Quasi tutti i giornali hanno dato notizia di una sentenza della Corte europea per i diritti dell’uomo, con titoli di grande effetto: consentito controllare i dipendenti a mezzo di telecamere nascoste. Sui social si è acceso un intenso dibattito, non sempre informato. La sentenza della Corte europea riguardava il caso di 14 dipendenti di un supermercato spagnolo scoperti a rubare merce, e per conseguenza licenziati. La prova dell’illecito era stata fornita con un costante controllo per dieci giorni a mezzo di un sistema di telecamere, anche occulte, piazzate sulle casse e sull’attività dei lavoratori. (Sent. 17/10/2019, n. 1874). I licenziati del supermercato si rivolsero dapprima ai giudici nazionali e poi a quelli europei sostenendo la violazione delle leggi della privacy ed, in particolare, dell’articolo 8 della Convenzione europea che tutela la riservatezza della vita privata e familiare. I giudici spagnoli e poi la Corte europea respinsero le istanze dei lavoratori, sostenendo che il diritto di costoro alla riservatezza e dignità fosse stato sostanzialmente tutelato poiché il datore di lavoro aveva rispettato i principi di proporzionalità, non eccedenza, finalità, necessità, eccezionalità e trasparenza. Insomma, le classiche regole che informano la legislazione europea dei singoli Stati in materia di privacy. Anche il nostro Garante con una dichiarazione resa proprio il giorno di pubblicazione della sentenza della Corte europea ha approvato la decisione, sottolineando che questo tipo di controllo doveva considerarsi lecito in quanto, da un lato, non sussistevano altri mezzi alternativi per la tutela della proprietà privata e, dall’altro, il comportamento datoriale era in regola con le leggi della privacy.

Alla notizia della sentenza della Corte europea, alcuni addetti ai lavori hanno alzato il sopracciglio e dichiarato che non c’era nulla di nuovo poiché anche da noi esistono i controlli difensivi ed il datore di lavoro può ben controllare a distanza l’illecito commesso dai dipendenti. Ma in un caso come quello deciso dalla Corte europea qualche dubbio sorge, e fa ritenere che forse i nostri giudici avrebbero deciso diversamente.
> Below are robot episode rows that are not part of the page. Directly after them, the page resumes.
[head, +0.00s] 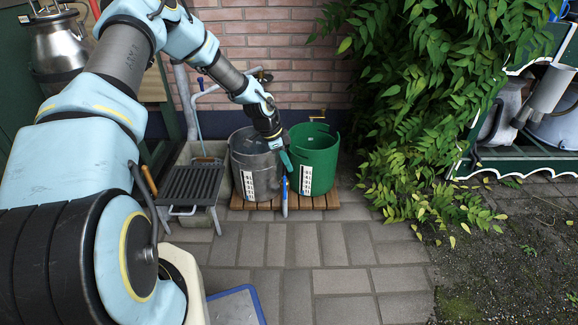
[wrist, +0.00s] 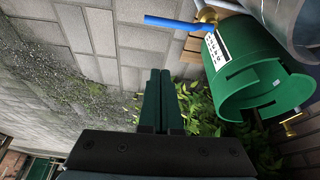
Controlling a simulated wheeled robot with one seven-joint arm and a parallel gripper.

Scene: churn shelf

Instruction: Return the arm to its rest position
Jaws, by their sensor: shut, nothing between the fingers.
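My arm reaches from the left across the head view. My gripper (head: 287,161) hangs at its end, in front of the gap between a grey metal bucket and a green bucket. In the wrist view its two dark green fingers (wrist: 158,98) lie together with nothing between them. The grey bucket (head: 243,160) and the green bucket (head: 318,165) stand upright on a slatted wooden board (head: 300,203). The green bucket also shows in the wrist view (wrist: 240,50), at the upper right, apart from the fingers.
A blue upright rod (head: 285,196) stands before the buckets. A black ribbed rack (head: 190,184) is left of them. Leafy vines (head: 410,100) hang at the right, beside a green shelf with metal vessels (head: 550,95). Paving (head: 330,260) in front is mostly clear, except a blue-edged panel (head: 235,307).

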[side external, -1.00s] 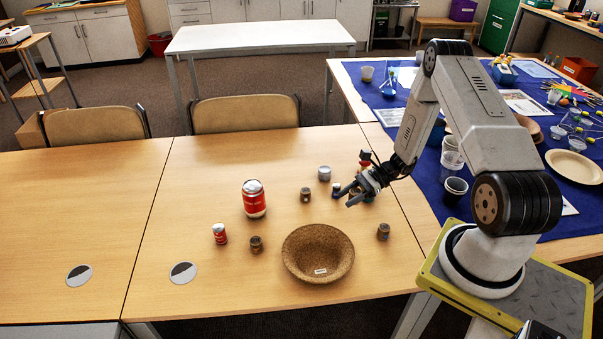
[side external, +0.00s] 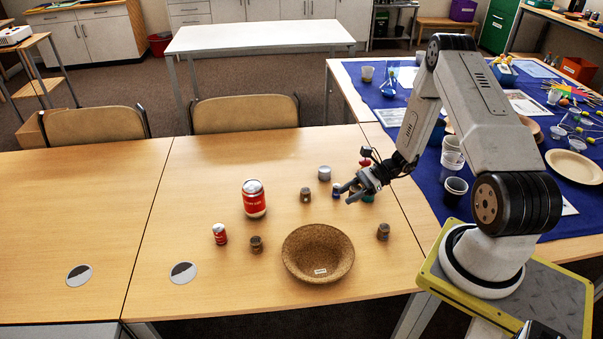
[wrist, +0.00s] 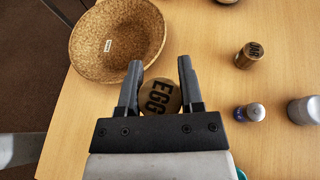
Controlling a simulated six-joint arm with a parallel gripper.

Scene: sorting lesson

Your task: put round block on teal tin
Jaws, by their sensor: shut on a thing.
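My gripper (wrist: 160,82) is shut on a round brown block (wrist: 160,97) marked EGG, which shows between the two fingers in the wrist view. In the side view my gripper (side external: 347,194) is over the right part of the table, and the held block cannot be made out there. A teal tin (side external: 368,197) stands partly hidden under and behind my gripper. A sliver of teal (wrist: 241,174) also shows at the bottom edge of the wrist view.
A cork bowl (side external: 318,253) stands front centre. Brown blocks (side external: 305,194), (side external: 256,244) and (side external: 383,231) stand around it. Red cans (side external: 254,203), (side external: 220,234) stand left.

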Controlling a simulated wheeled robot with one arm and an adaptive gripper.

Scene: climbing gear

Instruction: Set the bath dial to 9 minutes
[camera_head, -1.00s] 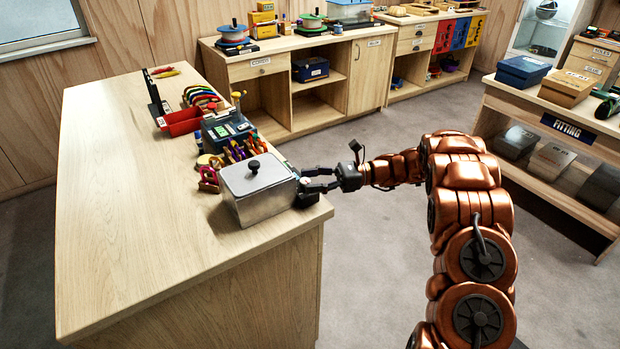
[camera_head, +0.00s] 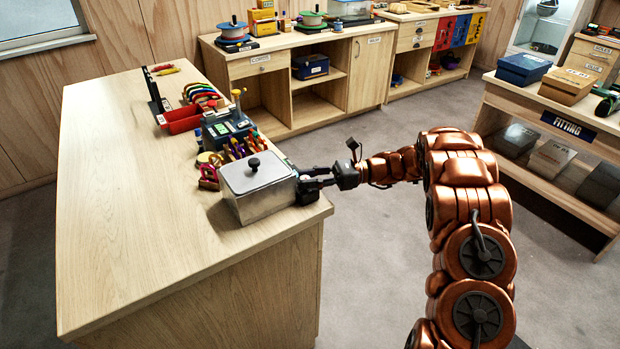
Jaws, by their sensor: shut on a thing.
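The bath is a silver metal box (camera_head: 263,203) with a lid and a black knob on top, near the front right corner of the wooden bench. A dark control block (camera_head: 304,196) sits against its right side. My gripper (camera_head: 309,183) reaches in from the right and is shut on the dial at this block. The dial itself is mostly hidden by the fingers, and its scale cannot be read from here.
The wooden bench (camera_head: 130,210) is clear on its left. Behind the bath are several colored-handled tools (camera_head: 238,148), a dark device (camera_head: 226,127) and a red bin (camera_head: 182,119). A fitting shelf (camera_head: 567,126) stands at the right. Open floor lies between.

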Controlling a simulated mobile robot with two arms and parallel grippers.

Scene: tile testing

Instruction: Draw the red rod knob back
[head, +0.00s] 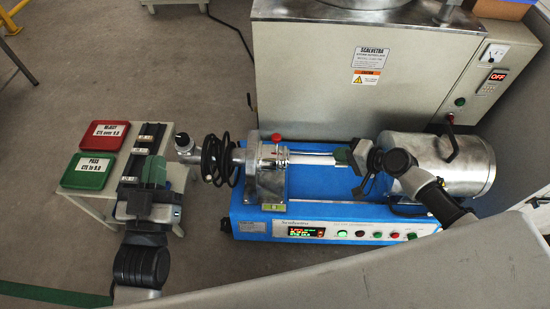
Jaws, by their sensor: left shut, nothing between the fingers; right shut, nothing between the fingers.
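A small red knob (276,137) stands on top of the silver metal housing (268,180) on the blue bench machine (330,213). A pale horizontal rod (312,159) runs from the housing to the right. My right gripper (342,155) is shut and empty at the right end of the visible rod, to the right of the red knob and apart from it. Whether it touches the rod is unclear. My left gripper (155,170) is shut and empty over the small side table at the left, well away from the knob.
A red tray (104,135) and a green tray (86,171) lie on the side table beside dark racks (150,137). A coiled black cable (212,160) hangs left of the housing. A metal cylinder (465,168) sits at the machine's right, with a large grey cabinet (310,75) behind.

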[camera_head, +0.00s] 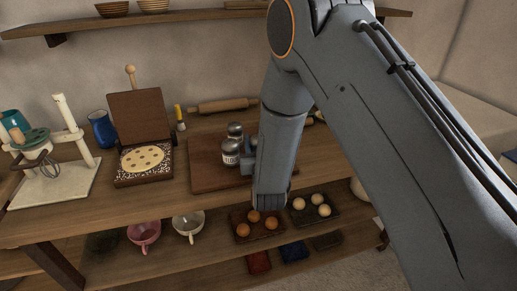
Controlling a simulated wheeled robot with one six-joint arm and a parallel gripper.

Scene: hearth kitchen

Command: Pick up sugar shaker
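Two glass shakers with metal tops stand on a brown board (207,178) on the wooden worktop. The nearer shaker (231,153) has a pale label, too small to read. The farther shaker (235,130) stands just behind it. I cannot tell which one holds sugar. My gripper (248,157) is just right of the nearer shaker, low over the board. My arm hides most of it, so I cannot see whether its fingers are apart or touch the shaker.
A waffle-iron-like press (143,160), a blue jug (102,129) and a stand mixer (55,150) are on the left. A rolling pin (222,105) lies behind the board. Cups (189,225) and trays of round items sit on the shelf below. My arm covers the right side.

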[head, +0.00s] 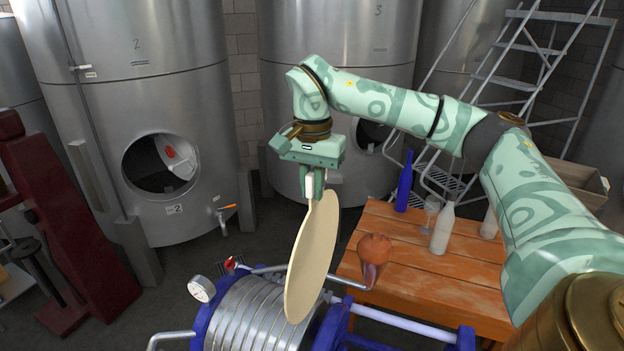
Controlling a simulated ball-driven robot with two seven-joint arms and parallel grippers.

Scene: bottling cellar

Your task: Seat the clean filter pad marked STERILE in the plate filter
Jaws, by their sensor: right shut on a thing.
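My right gripper (314,190) points down and is shut on the upper edge of a round cream filter pad (310,262). The pad hangs upright, seen nearly edge-on, in front of and above the plate filter. No STERILE mark can be read on the side I see. The plate filter (251,318) stands at the bottom of the head view, with blue end frames and a pack of several silvery round plates. The pad hides part of its right side, and I cannot tell whether the pad touches it. My left gripper is not in view.
A wooden table (448,277) at the right holds a blue bottle (404,184), a pale bottle (442,230), a glass (431,212) and a brown round-topped object (374,248). A pressure gauge (201,289) sticks up at the filter's left. Steel tanks (140,60) and a ladder (500,80) stand behind.

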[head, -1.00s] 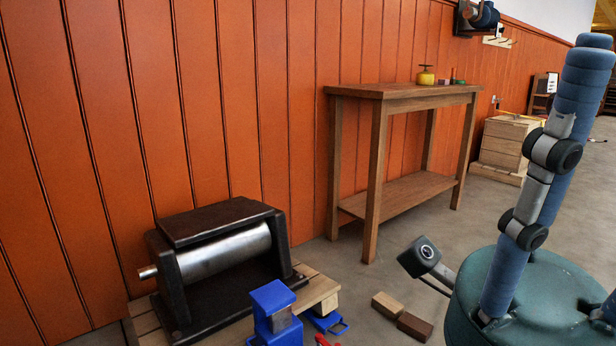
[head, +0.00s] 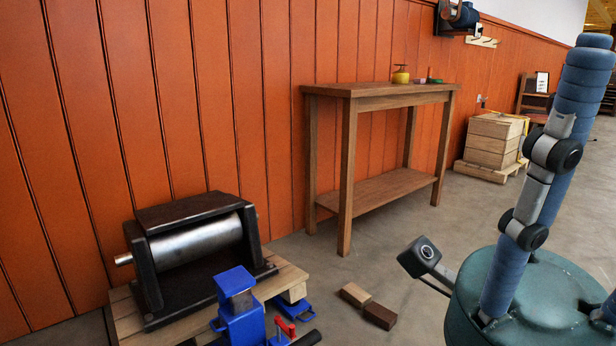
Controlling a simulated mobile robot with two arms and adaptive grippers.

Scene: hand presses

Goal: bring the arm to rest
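One of my arms rises at the right of the head view, with blue padded links and grey joints (head: 553,152). It stands up from my round green base (head: 540,300). No part of my left arm can be made out, and neither gripper shows.
A black roller press (head: 197,250) stands on a wooden pallet (head: 128,318) by the orange wall. A blue hand press (head: 240,318) is at the bottom edge. A wooden table (head: 385,97) and stacked crates (head: 490,145) stand beyond. Grey floor is clear between.
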In Europa generalmente, ed in Spagna in particolare, la videosorveglianza generica sul lavoratore al fine di scoprire a distanza se costui adempie alla propria prestazione è vietata. Tuttavia, in caso di sospetti o di pericolo immanente sul patrimonio aziendale, le leggi consentono un controllo sull’attività del lavoratore. Ovviamente il datore di lavoro, nella sua scelta, sarà tenuto al rispetto delle leggi locali ed europee a tutela della privacy del lavoratore. Ma la decisione del datore di lavoro non incontra nessun ostacolo preventivo, ed il giudizio sul suo operato può verificarsi solo ex post.
In Italia, invece, una norma inserita nello Statuto dei Lavoratori (art. 4, Legge 20 maggio 1970, n. 300) regola il controllo a distanza dell’attività dei lavoratori; la norma è stata poi novellata nel 2015, ma la materia dei controlli a mezzo telecamere od altri sistemi di sorveglianza a distanza é sempre rimasta immutata da cinquant’anni.
Orbene, l’articolo 4 della predetta legge stabilisce che “il patrimonio aziendale” può essere liberamente tutelato anche attraverso sistemi audiovisivi, ma se sussiste la possibilità “indiretta” (al di là delle intenzioni del datore) che il lavoratore corra il rischio di essere controllato, il datore di lavoro non potrà installare le telecamere se non dopo l’autorizzazione del Sindacato. Insomma, il controllo diretto del lavoratore è assolutamente vietato (a differenza di ciò che si pratica in Europa) ed il controllo indiretto (preterintenzionale) del lavoratore praticamente non dovrebbe sussistere quasi mai poiché il Sindacato lo impedirebbe.
In forza di questa norma le aziende italiane subiscono da cinquant’anni un trattamento più restrittivo rispetto alle aziende europee. Solo “gli strumenti di lavoro” come pc, smartphone, tablet e GPS, attraverso i quali si possa anche controllare l’attività dei lavoratori, è stata liberalizzata nel senso che non è necessario richiedere preventivamente il consenso del Sindacato. Ma per tutti gli altri sistemi di controllo a distanza (tra cui anche i sistemi informatici di controllo della posta o dell’organizzazione), che non siano “strumenti di lavoro”, valgono le norme di cinquant’anni fa.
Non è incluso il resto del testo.